Türkler’in toplum hayâtında herbir yanlarından kol atmış imanla vatan aşkının yek-vücûd olarak bir santrfüj vazifesiyle bütün memleket müesseselerini bu birleşik merkez etrâfında toplayarak dağılıp parçalanmaktan kurtarmış olduğu, bir gerçek olarak görülebilir. Tıpkı kuvve-i anil merkeziye’li ve çay bardakları dolu tepsinin, sallaya sallaya gezdirildiği hâlde içindekilerin zarar görmedikleri gibi..
Asırlar içinde Türk devlet anlayışı, bütünüyle ne ümmetçi olmuş, ne de şoven bir milliyetçilik anlayışıyla etnik gruplara kan ağlatmıştır. Onun için Müslüman Türk’ün idârî rejimi bir vicdanî hürriyet, bir âdil sosyal nizam, iktisâdı ve siyâsî bir denge üslûbunu yeryüzüne hediye eyleyen öyle bir terkip meydana getirmiştir ki, bunu, ancak o devirleri yaşamışcasına inceleyenler kavrayıp idrâk edebilir.
Şu da bir gerçek ki, İslâm câmiâsmın bir mensûbu olan Türkiye, satvet ve ihtişam asırlarının tecrübelerinden kazandığı târihî anlayışla lehimleyici bir merkezî fikrin etrâfında birleşmenin hayâtî zarûretine inanmaktadır. İşte, siyâsî ve iktisâdı sebeplerin sinsice ardına gizlenmiş ferdî veyâ zümrevî menfaat ve gafletler içine düşmüş İslâm dünyâsının yekpâreleşerek uyanmasının âdetâ bir ölüm-kalım çâresizliği olduğuna inanmış bulunuyoruz. Onun İçin de, duyulsa da duyulmasa da, Türk, sesini yükseltmek ihtiyâcından kurtulamıyor vesselâm.
Bu kısa sohbetten sonra genç Profesör İskender Öksüz ve eşi Emine Işınsu Öksüz ile görüşmek fırsatını bulduğum zaman, Türkiye’de mevcud bulunan Kur’ân kurslarının şekil, amel ve muhtevâları mevzûunda bir hayli konuştuktan sonra, sohbetimizin istikameti, “sâdece Kur’ân okumak demek olmayıp, Kur’ân ahlâkı ile yaşamak demek bulunduğu” noktasına gelip dayandı.
Böylesine yüce bir ideale erişmenin de, Kur’ân-ı Kerîmi en doğru şekilde anlamaya çalışmak ve yine onun emirleri gereğince, âyetleri üzerinde akl-ı selîm ile tefekkür etmekten başka yolu yoktur.
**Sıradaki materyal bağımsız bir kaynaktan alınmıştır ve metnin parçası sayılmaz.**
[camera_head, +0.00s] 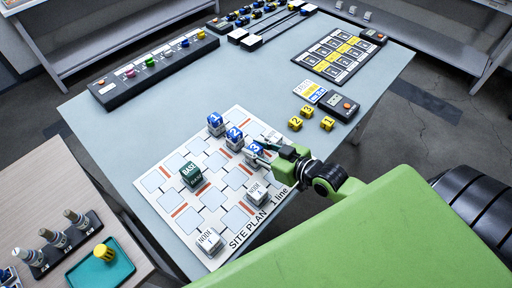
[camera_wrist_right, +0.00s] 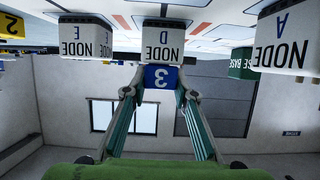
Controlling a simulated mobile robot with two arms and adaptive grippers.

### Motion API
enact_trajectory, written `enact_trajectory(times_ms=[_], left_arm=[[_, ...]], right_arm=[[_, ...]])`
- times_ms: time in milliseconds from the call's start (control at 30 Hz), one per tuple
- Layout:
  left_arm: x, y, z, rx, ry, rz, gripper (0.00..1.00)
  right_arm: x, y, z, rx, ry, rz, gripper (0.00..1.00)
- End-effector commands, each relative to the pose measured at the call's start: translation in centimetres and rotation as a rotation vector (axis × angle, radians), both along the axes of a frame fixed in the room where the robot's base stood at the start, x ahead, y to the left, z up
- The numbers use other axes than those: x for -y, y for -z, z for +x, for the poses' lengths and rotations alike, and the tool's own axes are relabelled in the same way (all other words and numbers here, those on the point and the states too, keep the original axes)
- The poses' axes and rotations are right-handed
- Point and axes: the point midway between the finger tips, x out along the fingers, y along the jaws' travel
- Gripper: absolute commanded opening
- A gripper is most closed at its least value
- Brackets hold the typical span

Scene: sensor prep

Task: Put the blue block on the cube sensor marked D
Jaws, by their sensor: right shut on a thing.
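My right gripper (camera_head: 266,151) is shut on the blue block marked 3 (camera_head: 254,147). The wrist view is upside down and shows the blue block (camera_wrist_right: 161,77) between the two fingertips (camera_wrist_right: 160,92). The white cube sensor marked D (camera_wrist_right: 163,42) is directly under the block, and I see no gap between them. The block looks lined up with the cube's top. In the head view, part of that cube (camera_head: 249,158) shows below the block. My left gripper is not in view.
Blue blocks 1 (camera_head: 215,119) and 2 (camera_head: 234,134) top other white cubes. NODE E (camera_wrist_right: 85,40) and NODE A (camera_wrist_right: 287,38) flank D; NODE A also shows in the head view (camera_head: 257,191). A green base (camera_head: 191,174) stands on the site plan (camera_head: 160,205). Yellow cubes (camera_head: 308,112) lie right.

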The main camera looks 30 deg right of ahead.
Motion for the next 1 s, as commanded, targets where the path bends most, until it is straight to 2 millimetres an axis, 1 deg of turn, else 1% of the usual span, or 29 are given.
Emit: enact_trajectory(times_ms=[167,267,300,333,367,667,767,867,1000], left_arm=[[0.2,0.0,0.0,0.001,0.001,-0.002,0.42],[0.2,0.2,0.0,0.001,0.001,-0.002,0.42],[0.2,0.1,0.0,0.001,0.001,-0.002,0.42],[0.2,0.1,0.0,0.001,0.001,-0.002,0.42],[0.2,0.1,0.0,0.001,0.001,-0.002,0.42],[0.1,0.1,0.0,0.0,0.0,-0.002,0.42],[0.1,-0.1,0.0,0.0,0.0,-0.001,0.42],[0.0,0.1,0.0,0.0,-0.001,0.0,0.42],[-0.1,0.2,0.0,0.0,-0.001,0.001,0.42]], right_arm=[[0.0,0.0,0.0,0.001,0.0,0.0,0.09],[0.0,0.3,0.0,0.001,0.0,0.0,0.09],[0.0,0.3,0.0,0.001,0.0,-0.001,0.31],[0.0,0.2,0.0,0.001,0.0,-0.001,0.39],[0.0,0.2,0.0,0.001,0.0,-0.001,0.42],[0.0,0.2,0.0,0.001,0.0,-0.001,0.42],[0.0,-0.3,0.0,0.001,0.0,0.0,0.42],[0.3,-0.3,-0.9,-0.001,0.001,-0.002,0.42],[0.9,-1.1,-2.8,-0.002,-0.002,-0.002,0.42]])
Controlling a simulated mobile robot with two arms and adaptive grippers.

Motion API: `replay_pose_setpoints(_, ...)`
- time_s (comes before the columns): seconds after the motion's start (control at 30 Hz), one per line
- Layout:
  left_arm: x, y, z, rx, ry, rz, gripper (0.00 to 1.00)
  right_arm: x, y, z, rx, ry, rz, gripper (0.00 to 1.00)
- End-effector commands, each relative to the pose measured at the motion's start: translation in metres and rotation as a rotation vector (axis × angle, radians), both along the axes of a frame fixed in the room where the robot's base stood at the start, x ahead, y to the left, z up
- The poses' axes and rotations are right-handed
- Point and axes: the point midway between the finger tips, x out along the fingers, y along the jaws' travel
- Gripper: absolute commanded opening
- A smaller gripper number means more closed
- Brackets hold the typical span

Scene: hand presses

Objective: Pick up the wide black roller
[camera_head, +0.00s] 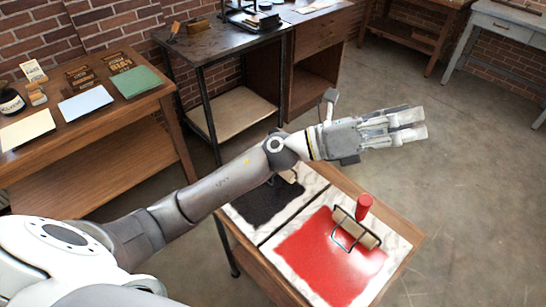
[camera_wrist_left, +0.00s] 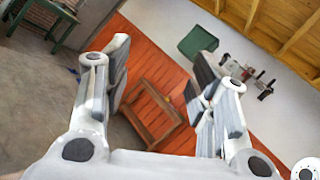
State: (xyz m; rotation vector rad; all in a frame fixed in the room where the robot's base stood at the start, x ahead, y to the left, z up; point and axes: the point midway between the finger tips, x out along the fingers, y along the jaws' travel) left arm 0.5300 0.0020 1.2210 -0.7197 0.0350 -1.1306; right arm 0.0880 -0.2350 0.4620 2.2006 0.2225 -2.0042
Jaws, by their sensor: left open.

Zîrâ Cenâb-ı Hak, bu ulvî kitabı beşeriyete bir hidâyet rehberi olarak gönderdiğini  ve ona sımsıkı sarılmamızın lüzûmunu açıkça beyân ediyordu.
Hârun Reşid’in papağanı, Yâsin-i Şerîfi ezbere okurdu. Ne ki bu ezbercilik, onu kuş olmak seviyesinden öte geçiremediği gibi, Kur’ân ahlâkı ile amel etmeyip sâdece ezbercilikte kalan kimseler için de aynı kanunun geçerli olmasından tabiî ne olabilir?
Birgün Hz. Ayşe’den Resûlullah Efendimiz’in ahlâkını sormuşlar. Cevap olarak: “Siz kur’ân okumuyor musunuz? Resûlullah’ın ahlâkı Kur’ân ahlâkı” demiş.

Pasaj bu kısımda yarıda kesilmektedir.